<<<<
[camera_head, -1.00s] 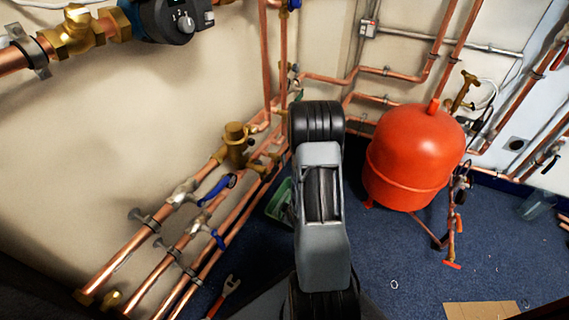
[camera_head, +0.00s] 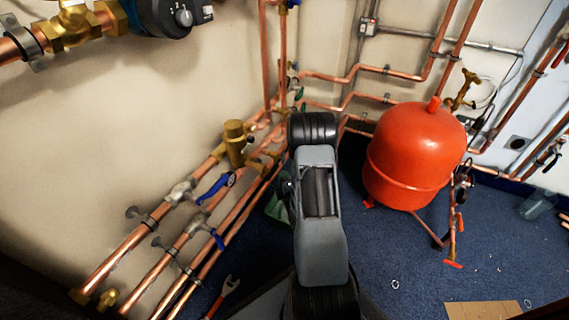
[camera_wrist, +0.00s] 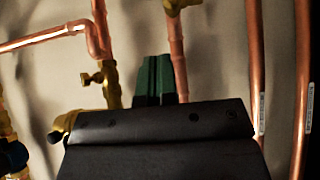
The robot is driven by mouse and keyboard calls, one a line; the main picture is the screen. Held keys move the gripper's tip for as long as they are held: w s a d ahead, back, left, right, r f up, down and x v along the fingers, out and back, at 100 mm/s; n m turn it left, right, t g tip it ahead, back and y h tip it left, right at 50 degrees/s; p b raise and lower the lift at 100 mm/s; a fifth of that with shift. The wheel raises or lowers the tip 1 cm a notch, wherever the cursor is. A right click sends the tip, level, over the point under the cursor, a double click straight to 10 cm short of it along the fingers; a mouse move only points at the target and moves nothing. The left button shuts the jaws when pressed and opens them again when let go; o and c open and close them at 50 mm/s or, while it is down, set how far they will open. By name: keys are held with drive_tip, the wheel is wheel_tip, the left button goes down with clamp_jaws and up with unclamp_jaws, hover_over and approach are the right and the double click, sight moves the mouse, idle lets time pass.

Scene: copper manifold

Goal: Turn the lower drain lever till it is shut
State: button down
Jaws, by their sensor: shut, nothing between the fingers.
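I cannot tell for sure which handle is the lower drain lever. On the left pipes in the head view are an upper blue lever (camera_head: 216,186) and a lower blue lever (camera_head: 217,239). A red lever (camera_head: 453,264) sits low on the pipe beside the red vessel (camera_head: 414,158). My gripper shows in the wrist view with green fingertips (camera_wrist: 155,76) pressed together, empty. They stand in front of a copper pipe. A brass valve with a small handle (camera_wrist: 96,78) is just left of them, apart. My arm hides the gripper in the head view.
Copper pipes (camera_head: 160,235) run along the left wall, with a brass fitting (camera_head: 236,142) above them. A red-handled wrench (camera_head: 226,292) and cardboard (camera_head: 482,310) lie on the blue floor. Open floor lies around the vessel. Vertical pipes (camera_wrist: 256,70) stand right of my gripper.

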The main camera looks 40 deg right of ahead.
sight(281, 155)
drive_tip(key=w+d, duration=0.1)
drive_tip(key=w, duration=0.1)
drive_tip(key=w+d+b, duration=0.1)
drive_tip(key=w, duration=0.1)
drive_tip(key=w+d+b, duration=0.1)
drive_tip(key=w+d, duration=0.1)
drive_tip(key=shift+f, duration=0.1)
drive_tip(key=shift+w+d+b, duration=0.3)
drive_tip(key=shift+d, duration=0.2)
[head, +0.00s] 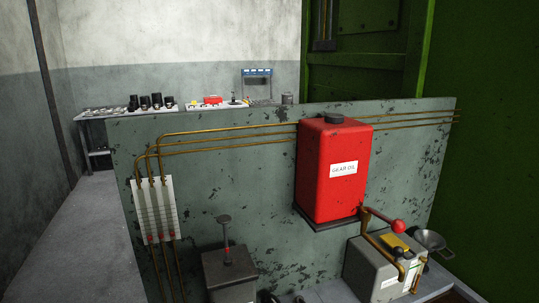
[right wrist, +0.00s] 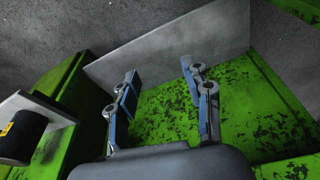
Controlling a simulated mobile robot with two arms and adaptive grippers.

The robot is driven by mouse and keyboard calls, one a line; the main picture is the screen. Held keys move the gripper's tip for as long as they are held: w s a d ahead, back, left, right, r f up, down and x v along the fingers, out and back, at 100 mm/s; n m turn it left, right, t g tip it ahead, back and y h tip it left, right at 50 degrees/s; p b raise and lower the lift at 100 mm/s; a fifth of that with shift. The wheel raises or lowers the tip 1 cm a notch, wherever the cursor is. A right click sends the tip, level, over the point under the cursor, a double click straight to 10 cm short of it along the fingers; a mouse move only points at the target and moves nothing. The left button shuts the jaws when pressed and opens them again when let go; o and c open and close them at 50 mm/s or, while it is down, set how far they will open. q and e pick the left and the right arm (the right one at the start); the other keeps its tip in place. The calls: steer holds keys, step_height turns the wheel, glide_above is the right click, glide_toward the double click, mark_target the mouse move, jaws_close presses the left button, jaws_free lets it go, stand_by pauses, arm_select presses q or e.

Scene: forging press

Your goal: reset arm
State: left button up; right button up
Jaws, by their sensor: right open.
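My right gripper (right wrist: 158,70) shows in the right wrist view. Its two fingers stand well apart with nothing between them, so it is open and empty. Beyond the fingers are a plain grey panel (right wrist: 175,45) and a worn green surface (right wrist: 165,115); I see no contact with either. The head view shows neither gripper. My left gripper appears in no view.
In the head view, a red gear oil tank (head: 325,185) is mounted on a worn grey-green panel (head: 240,180). Below stand a grey box with a red-knobbed lever (head: 385,222), a metal funnel (head: 431,241) and a dark box (head: 230,270). A bench (head: 92,115) stands behind.

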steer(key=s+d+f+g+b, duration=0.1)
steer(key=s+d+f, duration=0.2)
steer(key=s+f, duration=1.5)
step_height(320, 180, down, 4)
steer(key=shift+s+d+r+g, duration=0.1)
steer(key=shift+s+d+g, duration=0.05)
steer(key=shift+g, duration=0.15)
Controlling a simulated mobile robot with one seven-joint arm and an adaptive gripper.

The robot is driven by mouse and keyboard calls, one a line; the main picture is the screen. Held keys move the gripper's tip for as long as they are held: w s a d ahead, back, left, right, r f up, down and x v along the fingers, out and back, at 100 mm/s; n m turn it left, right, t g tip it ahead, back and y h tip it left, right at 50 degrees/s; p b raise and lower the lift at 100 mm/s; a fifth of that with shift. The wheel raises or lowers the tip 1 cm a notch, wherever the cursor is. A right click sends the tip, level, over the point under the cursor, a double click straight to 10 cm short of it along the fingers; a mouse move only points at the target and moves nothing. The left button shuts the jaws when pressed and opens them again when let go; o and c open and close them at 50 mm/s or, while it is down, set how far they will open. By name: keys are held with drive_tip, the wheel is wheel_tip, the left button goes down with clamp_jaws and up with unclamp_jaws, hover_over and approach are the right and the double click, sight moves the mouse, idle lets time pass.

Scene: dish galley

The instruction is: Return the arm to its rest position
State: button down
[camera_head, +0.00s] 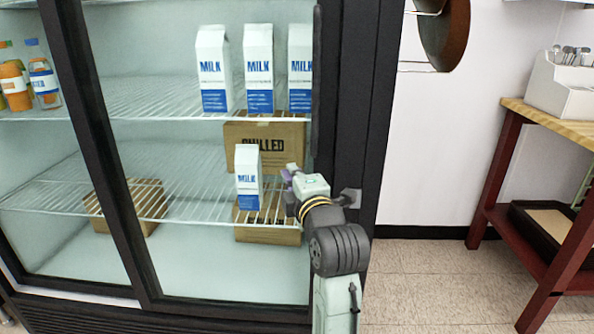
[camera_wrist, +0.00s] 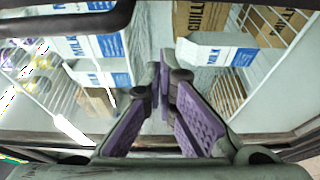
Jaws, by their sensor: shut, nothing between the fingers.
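My arm (camera_head: 335,245) reaches up from the bottom of the head view toward the right side of a glass-fronted fridge. My gripper (camera_head: 287,175) is at the lower shelf's height, just right of a lone milk carton (camera_head: 248,177), which stands upright on that shelf. In the wrist view my gripper (camera_wrist: 163,85) shows purple finger pads with the tips together and nothing between them. The lone carton (camera_wrist: 215,52) is beyond the fingertips there, apart from them in the picture.
Several milk cartons (camera_head: 259,68) and bottles (camera_head: 42,75) stand on the upper shelf. Cardboard boxes (camera_head: 288,143) sit lower in the fridge. A dark fridge frame (camera_head: 358,110) is close beside my gripper. A red-legged table (camera_head: 500,165) stands right, with open floor (camera_head: 430,275) between.

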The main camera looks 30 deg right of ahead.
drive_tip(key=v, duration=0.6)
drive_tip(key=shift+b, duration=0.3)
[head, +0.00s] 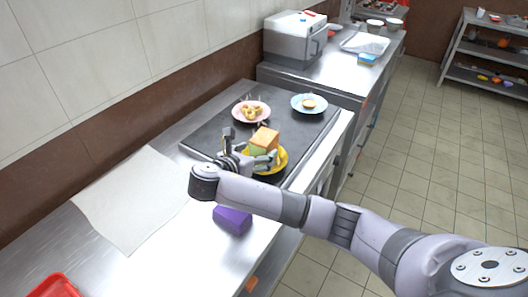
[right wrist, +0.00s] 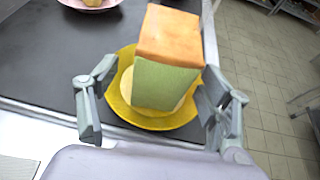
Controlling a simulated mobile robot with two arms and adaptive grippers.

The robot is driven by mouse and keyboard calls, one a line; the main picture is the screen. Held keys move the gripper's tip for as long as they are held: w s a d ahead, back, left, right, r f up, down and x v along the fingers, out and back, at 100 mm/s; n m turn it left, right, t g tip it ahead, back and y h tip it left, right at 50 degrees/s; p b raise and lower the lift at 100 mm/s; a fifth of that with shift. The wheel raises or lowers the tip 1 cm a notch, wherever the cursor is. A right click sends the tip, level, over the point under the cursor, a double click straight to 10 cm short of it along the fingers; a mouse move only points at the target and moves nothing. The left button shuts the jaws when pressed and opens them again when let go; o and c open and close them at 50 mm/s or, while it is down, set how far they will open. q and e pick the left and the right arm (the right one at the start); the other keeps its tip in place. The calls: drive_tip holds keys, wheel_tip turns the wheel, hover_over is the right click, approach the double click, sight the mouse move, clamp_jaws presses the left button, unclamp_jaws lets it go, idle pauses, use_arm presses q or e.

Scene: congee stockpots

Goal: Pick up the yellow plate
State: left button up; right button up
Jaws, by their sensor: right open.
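The yellow plate (head: 281,160) lies on the dark inset top of the counter and also shows in the right wrist view (right wrist: 122,109). A block of food (head: 265,139) with an orange-brown top and a green side stands on it, over a pale yellow round piece (right wrist: 183,105). My right gripper (head: 248,152) is open at the near side of the plate. In the right wrist view its fingers (right wrist: 161,72) are spread to either side of the plate and food, with nothing gripped. Part of the plate is hidden by the food and gripper. My left gripper is not in view.
A pink plate (head: 238,113) and a light blue plate (head: 296,106), both with food, lie farther back. A purple block (head: 232,221) sits near the counter's front edge. A white sheet (head: 130,200) and a red tray (head: 52,287) lie left. A steel appliance (head: 291,45) stands behind.

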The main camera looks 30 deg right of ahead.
>>>>
Copy, from the material above, each line in which the string "Scene" occurs.

#### [RESULT BELOW]
Scene: copper manifold
Scene: forging press
Scene: dish galley
Scene: congee stockpots

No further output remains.